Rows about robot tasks
────

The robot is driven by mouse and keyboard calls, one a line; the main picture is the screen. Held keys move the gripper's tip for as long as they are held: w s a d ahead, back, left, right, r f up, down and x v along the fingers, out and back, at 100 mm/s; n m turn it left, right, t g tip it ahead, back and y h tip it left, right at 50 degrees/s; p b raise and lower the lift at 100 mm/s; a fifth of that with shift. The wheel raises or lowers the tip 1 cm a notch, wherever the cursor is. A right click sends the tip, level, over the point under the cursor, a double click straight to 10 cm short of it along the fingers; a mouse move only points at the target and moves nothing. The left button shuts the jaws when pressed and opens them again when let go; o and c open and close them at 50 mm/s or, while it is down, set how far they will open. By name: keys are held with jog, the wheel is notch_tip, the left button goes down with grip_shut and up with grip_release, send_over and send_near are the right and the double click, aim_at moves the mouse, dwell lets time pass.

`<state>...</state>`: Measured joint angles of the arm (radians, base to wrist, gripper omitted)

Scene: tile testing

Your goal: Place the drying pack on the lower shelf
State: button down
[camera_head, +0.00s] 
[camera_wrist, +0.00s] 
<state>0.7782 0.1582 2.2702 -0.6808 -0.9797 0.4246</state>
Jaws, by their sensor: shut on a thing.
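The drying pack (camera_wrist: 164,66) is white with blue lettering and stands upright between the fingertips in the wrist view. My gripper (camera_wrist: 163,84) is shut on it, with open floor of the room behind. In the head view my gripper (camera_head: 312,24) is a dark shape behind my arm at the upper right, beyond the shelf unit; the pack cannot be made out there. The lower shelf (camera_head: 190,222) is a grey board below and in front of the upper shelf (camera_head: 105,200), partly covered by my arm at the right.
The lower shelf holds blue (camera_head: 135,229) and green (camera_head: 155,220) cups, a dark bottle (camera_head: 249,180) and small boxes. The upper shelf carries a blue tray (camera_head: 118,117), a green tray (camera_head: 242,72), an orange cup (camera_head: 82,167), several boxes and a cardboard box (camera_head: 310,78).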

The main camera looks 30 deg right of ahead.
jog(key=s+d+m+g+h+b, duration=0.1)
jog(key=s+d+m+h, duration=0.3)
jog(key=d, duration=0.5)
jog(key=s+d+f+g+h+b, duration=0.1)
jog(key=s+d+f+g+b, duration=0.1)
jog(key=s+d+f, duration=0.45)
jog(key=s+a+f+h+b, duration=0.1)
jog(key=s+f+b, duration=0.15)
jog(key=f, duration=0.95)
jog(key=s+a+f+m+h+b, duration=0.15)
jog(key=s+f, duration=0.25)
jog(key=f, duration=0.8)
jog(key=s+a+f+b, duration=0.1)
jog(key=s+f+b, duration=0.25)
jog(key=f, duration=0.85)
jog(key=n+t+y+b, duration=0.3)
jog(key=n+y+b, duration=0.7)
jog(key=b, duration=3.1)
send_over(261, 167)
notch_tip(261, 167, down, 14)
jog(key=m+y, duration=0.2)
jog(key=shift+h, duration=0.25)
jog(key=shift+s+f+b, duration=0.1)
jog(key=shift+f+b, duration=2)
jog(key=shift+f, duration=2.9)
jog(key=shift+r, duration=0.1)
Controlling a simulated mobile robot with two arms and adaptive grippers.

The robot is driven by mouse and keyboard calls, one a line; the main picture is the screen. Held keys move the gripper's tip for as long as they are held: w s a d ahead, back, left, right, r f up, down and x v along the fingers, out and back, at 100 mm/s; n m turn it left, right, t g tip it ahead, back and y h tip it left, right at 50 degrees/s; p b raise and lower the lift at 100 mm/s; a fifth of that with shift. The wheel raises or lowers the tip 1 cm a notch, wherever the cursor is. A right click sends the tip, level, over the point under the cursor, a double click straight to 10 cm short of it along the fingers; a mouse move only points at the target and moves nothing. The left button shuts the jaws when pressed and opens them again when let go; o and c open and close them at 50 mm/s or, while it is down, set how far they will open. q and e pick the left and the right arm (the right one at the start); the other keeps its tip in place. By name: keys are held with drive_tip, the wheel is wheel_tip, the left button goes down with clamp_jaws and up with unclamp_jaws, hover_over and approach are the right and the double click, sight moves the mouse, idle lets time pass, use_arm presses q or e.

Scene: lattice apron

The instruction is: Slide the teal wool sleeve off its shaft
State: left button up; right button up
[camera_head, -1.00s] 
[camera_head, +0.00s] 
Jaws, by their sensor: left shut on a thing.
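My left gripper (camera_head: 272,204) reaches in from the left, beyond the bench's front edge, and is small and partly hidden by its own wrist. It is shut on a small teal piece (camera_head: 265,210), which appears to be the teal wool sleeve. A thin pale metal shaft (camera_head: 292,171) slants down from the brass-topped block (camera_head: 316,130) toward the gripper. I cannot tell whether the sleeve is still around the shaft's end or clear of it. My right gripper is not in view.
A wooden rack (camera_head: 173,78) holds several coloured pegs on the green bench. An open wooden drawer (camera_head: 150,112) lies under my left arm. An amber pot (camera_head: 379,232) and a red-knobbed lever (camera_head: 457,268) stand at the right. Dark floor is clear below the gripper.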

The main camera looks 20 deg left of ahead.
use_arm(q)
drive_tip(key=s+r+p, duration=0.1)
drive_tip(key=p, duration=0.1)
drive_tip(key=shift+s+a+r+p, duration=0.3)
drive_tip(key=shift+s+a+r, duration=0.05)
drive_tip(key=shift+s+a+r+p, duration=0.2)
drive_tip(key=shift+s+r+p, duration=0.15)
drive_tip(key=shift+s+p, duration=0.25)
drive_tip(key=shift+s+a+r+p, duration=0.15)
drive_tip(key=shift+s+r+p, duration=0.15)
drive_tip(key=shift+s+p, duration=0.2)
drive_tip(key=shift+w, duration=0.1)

────

TASK INSTRUCTIONS: Copy all the lines, exactly.

RESPONSE TO THE TASK:
The robot is driven by mouse and keyboard calls, one a line; the main picture is the screen. Held keys move the gripper's tip for as long as they are held: w s a d ahead, back, left, right, r f up, down and x v along the fingers, out and back, at 100 mm/s; n m turn it left, right, t g tip it ahead, back and y h tip it left, right at 50 degrees/s; p b raise and lower the lift at 100 mm/s; a fifth of that with shift. The wheel raises or lowers the tip 1 cm a notch, wherever the cursor is. A right click sends the tip, level, over the point under the cursor, a double click straight to 10 cm short of it along the fingers; a mouse move only points at the target and moves nothing. The left button shuts the jaws when pressed and opens them again when let go; o and c open and close them at 50 mm/s or, while it is down, set how far they will open. By name: keys are held with jog, the wheel is notch_tip, the left button goes down with grip_shut and up with grip_release, send_over and send_near are the right and the double click, aim_at moves the mouse, dwell lets time pass.

`<state>...</state>`: Measured joint angles of the arm (radians, base to wrist, gripper omitted)

Scene: tile testing

Your goal: Place the drying pack on the lower shelf
State: button down
[camera_head, +0.00s] 
[camera_wrist, +0.00s] 
<state>0.7782 0.1582 2.2702 -0.6808 -0.9797 0.4246</state>
Jaws, by their sensor: shut on a thing.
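The drying pack (camera_wrist: 164,66) is white with blue lettering and stands upright between the fingertips in the wrist view. My gripper (camera_wrist: 163,84) is shut on it, with open floor of the room behind. In the head view my gripper (camera_head: 312,24) is a dark shape behind my arm at the upper right, beyond the shelf unit; the pack cannot be made out there. The lower shelf (camera_head: 190,222) is a grey board below and in front of the upper shelf (camera_head: 105,200), partly covered by my arm at the right.
The lower shelf holds blue (camera_head: 135,229) and green (camera_head: 155,220) cups, a dark bottle (camera_head: 249,180) and small boxes. The upper shelf carries a blue tray (camera_head: 118,117), a green tray (camera_head: 242,72), an orange cup (camera_head: 82,167), several boxes and a cardboard box (camera_head: 310,78).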

The main camera looks 30 deg right of ahead.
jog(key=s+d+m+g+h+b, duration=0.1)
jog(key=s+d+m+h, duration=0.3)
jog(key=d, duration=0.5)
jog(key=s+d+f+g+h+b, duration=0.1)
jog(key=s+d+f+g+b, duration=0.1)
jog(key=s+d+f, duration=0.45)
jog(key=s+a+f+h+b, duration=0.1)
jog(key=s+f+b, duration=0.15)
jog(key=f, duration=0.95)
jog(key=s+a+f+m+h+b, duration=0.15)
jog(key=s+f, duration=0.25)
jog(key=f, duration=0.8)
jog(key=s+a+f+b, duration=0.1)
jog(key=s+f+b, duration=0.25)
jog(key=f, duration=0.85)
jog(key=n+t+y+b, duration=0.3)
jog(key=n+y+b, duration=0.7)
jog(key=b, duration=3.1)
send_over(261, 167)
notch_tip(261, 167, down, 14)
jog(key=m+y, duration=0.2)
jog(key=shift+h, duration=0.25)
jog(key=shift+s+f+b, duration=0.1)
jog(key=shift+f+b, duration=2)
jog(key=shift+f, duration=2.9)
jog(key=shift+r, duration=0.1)
Controlling a simulated mobile robot with two arms and adaptive grippers.

The robot is driven by mouse and keyboard calls, one a line; the main picture is the screen. Held keys move the gripper's tip for as long as they are held: w s a d ahead, back, left, right, r f up, down and x v along the fingers, out and back, at 100 mm/s; n m turn it left, right, t g tip it ahead, back and y h tip it left, right at 50 degrees/s; p b raise and lower the lift at 100 mm/s; a fifth of that with shift. The wheel raises or lowers the tip 1 cm a notch, wherever the cursor is. A right click sends the tip, level, over the point under the cursor, a double click straight to 10 cm short of it along the fingers; a mouse move only points at the target and moves nothing. The left button shuts the jaws when pressed and opens them again when let go; o and c open and close them at 50 mm/s or, while it is down, set how far they will open. q and e pick the left and the right arm (the right one at the start); the other keeps its tip in place. By name: keys are held with drive_tip, the wheel is wheel_tip, the left button goes down with clamp_jaws and up with unclamp_jaws, hover_over and approach are the right and the double click, sight moves the mouse, idle lets time pass, use_arm presses q or e.

Scene: lattice apron

The instruction is: Slide the teal wool sleeve off its shaft
State: left button up; right button up
[camera_head, -1.00s] 
[camera_head, +0.00s] 
Jaws, by their sensor: left shut on a thing.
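My left gripper (camera_head: 272,204) reaches in from the left, beyond the bench's front edge, and is small and partly hidden by its own wrist. It is shut on a small teal piece (camera_head: 265,210), which appears to be the teal wool sleeve. A thin pale metal shaft (camera_head: 292,171) slants down from the brass-topped block (camera_head: 316,130) toward the gripper. I cannot tell whether the sleeve is still around the shaft's end or clear of it. My right gripper is not in view.
A wooden rack (camera_head: 173,78) holds several coloured pegs on the green bench. An open wooden drawer (camera_head: 150,112) lies under my left arm. An amber pot (camera_head: 379,232) and a red-knobbed lever (camera_head: 457,268) stand at the right. Dark floor is clear below the gripper.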

The main camera looks 20 deg left of ahead.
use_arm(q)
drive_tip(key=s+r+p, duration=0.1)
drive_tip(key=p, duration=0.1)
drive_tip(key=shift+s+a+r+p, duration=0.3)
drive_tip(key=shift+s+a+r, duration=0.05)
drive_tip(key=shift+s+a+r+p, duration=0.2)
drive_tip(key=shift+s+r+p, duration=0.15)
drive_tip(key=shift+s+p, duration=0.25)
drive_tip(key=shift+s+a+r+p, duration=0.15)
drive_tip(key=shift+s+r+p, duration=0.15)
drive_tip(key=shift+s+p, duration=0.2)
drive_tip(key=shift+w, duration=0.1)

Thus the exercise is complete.